#### The problem
Print out every record exactly as it appears.
· · ·
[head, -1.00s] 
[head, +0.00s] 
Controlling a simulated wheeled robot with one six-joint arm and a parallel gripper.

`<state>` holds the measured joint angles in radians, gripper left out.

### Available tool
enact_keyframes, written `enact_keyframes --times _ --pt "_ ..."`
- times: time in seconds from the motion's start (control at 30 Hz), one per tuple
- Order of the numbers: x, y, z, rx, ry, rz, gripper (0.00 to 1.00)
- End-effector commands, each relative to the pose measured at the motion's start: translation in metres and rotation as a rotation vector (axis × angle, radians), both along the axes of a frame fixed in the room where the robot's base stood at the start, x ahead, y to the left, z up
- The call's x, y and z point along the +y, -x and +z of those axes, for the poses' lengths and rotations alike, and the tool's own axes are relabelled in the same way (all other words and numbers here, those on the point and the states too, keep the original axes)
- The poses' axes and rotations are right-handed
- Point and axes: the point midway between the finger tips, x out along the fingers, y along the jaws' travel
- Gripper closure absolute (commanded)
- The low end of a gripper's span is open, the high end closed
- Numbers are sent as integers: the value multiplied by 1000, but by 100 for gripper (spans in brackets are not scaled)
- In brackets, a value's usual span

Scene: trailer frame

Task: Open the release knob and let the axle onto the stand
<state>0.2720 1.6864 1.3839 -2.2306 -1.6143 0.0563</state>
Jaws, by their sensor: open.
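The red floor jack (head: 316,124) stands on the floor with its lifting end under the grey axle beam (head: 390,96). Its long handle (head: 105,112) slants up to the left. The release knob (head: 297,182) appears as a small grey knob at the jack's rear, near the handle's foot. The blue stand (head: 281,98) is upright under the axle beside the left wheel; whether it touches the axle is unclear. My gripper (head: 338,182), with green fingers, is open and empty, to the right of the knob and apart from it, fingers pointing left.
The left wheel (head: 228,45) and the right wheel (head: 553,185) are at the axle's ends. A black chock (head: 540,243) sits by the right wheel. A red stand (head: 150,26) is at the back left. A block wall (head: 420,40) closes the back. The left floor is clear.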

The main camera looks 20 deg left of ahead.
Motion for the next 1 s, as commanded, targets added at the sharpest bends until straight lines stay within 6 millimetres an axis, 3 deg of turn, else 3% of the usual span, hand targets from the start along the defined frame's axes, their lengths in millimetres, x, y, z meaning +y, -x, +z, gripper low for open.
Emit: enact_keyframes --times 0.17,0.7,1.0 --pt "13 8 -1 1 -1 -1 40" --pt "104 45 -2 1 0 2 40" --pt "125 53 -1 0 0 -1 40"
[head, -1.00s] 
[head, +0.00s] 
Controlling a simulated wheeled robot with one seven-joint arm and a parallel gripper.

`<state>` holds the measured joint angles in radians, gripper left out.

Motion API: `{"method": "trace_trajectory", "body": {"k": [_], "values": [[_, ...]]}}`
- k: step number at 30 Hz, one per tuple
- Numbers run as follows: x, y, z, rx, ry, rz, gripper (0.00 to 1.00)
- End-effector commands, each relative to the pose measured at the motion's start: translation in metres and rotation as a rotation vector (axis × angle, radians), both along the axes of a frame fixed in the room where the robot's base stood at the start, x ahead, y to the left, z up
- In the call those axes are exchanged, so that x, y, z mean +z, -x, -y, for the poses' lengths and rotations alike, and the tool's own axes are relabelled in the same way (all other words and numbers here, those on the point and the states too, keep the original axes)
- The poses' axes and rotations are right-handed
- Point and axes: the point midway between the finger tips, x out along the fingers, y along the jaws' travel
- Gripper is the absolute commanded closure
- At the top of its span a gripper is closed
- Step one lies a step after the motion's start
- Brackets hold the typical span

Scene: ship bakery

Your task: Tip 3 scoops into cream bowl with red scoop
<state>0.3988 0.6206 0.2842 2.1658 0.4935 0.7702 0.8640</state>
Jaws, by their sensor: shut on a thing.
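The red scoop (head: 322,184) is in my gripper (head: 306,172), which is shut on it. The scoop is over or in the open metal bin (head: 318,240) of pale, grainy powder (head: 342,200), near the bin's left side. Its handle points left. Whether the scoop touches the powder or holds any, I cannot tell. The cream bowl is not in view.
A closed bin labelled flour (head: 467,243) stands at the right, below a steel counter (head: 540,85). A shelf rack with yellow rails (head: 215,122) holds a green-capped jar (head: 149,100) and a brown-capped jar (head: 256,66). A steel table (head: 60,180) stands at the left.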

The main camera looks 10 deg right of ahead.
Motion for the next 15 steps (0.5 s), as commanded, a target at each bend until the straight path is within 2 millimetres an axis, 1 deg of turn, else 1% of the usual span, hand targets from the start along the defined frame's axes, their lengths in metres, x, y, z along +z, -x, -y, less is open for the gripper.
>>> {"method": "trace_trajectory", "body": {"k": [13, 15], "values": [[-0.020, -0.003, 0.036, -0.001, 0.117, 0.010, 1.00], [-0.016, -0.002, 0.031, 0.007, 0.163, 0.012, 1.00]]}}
· · ·
#### Correct output
[head, -1.00s] 
[head, +0.00s] 
Controlling a simulated wheeled robot with one six-joint arm and a parallel gripper.

`<state>` holds the measured joint angles in radians, gripper left out.

### Available tool
enact_keyframes, written `enact_keyframes --times _ --pt "_ ..."`
- times: time in seconds from the motion's start (control at 30 Hz), one per tuple
- Order of the numbers: x, y, z, rx, ry, rz, gripper (0.00 to 1.00)
- End-effector commands, each relative to the pose measured at the motion's start: translation in metres and rotation as a rotation vector (axis × angle, radians), both along the axes of a frame fixed in the room where the robot's base stood at the start, x ahead, y to the left, z up
- The call's x, y and z point along the +y, -x and +z of those axes, for the poses' lengths and rotations alike, and the tool's own axes are relabelled in the same way (all other words and numbers here, those on the point and the states too, keep the original axes)
- The poses' axes and rotations are right-handed
- Point and axes: the point midway between the finger tips, x out along the fingers, y along the jaws' travel
- Gripper closure absolute (commanded)
- The low end of a gripper's span is open, the high end closed
- Numbers are sent as integers: the value multiplied by 1000, but by 100 for gripper (spans in brackets are not scaled)
- In brackets, a value's usual span

Scene: trailer frame

Task: Open the release knob and let the axle onto the stand
<state>0.2720 1.6864 1.3839 -2.2306 -1.6143 0.0563</state>
Jaws, by their sensor: open.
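The red floor jack (head: 316,124) stands on the floor with its lifting end under the grey axle beam (head: 390,96). Its long handle (head: 105,112) slants up to the left. The release knob (head: 297,182) appears as a small grey knob at the jack's rear, near the handle's foot. The blue stand (head: 281,98) is upright under the axle beside the left wheel; whether it touches the axle is unclear. My gripper (head: 338,182), with green fingers, is open and empty, to the right of the knob and apart from it, fingers pointing left.
The left wheel (head: 228,45) and the right wheel (head: 553,185) are at the axle's ends. A black chock (head: 540,243) sits by the right wheel. A red stand (head: 150,26) is at the back left. A block wall (head: 420,40) closes the back. The left floor is clear.

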The main camera looks 20 deg left of ahead.
Motion for the next 1 s, as commanded, targets added at the sharpest bends until straight lines stay within 6 millimetres an axis, 3 deg of turn, else 3% of the usual span, hand targets from the start along the defined frame's axes, their lengths in millimetres, x, y, z meaning +y, -x, +z, gripper low for open.
Emit: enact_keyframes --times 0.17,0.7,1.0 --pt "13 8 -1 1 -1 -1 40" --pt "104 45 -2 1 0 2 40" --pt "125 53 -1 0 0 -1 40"
[head, -1.00s] 
[head, +0.00s] 
Controlling a simulated wheeled robot with one seven-joint arm and a parallel gripper.

`<state>` holds the measured joint angles in radians, gripper left out.

Motion API: `{"method": "trace_trajectory", "body": {"k": [_], "values": [[_, ...]]}}`
- k: step number at 30 Hz, one per tuple
- Numbers run as follows: x, y, z, rx, ry, rz, gripper (0.00 to 1.00)
- End-effector commands, each relative to the pose measured at the motion's start: translation in metres and rotation as a rotation vector (axis × angle, radians), both along the axes of a frame fixed in the room where the robot's base stood at the start, x ahead, y to the left, z up
- In the call those axes are exchanged, so that x, y, z mean +z, -x, -y, for the poses' lengths and rotations alike, and the tool's own axes are relabelled in the same way (all other words and numbers here, those on the point and the states too, keep the original axes)
- The poses' axes and rotations are right-handed
- Point and axes: the point midway between the finger tips, x out along the fingers, y along the jaws' travel
- Gripper is the absolute commanded closure
- At the top of its span a gripper is closed
- Step one lies a step after the motion's start
- Brackets hold the typical span

Scene: ship bakery

Your task: Tip 3 scoops into cream bowl with red scoop
<state>0.3988 0.6206 0.2842 2.1658 0.4935 0.7702 0.8640</state>
Jaws, by their sensor: shut on a thing.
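The red scoop (head: 322,184) is in my gripper (head: 306,172), which is shut on it. The scoop is over or in the open metal bin (head: 318,240) of pale, grainy powder (head: 342,200), near the bin's left side. Its handle points left. Whether the scoop touches the powder or holds any, I cannot tell. The cream bowl is not in view.
A closed bin labelled flour (head: 467,243) stands at the right, below a steel counter (head: 540,85). A shelf rack with yellow rails (head: 215,122) holds a green-capped jar (head: 149,100) and a brown-capped jar (head: 256,66). A steel table (head: 60,180) stands at the left.

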The main camera looks 10 deg right of ahead.
Motion for the next 15 steps (0.5 s), as commanded, a target at each bend until the straight path is within 2 millimetres an axis, 1 deg of turn, else 1% of the usual span, hand targets from the start along the defined frame's axes, their lengths in metres, x, y, z along +z, -x, -y, less is open for the gripper.
>>> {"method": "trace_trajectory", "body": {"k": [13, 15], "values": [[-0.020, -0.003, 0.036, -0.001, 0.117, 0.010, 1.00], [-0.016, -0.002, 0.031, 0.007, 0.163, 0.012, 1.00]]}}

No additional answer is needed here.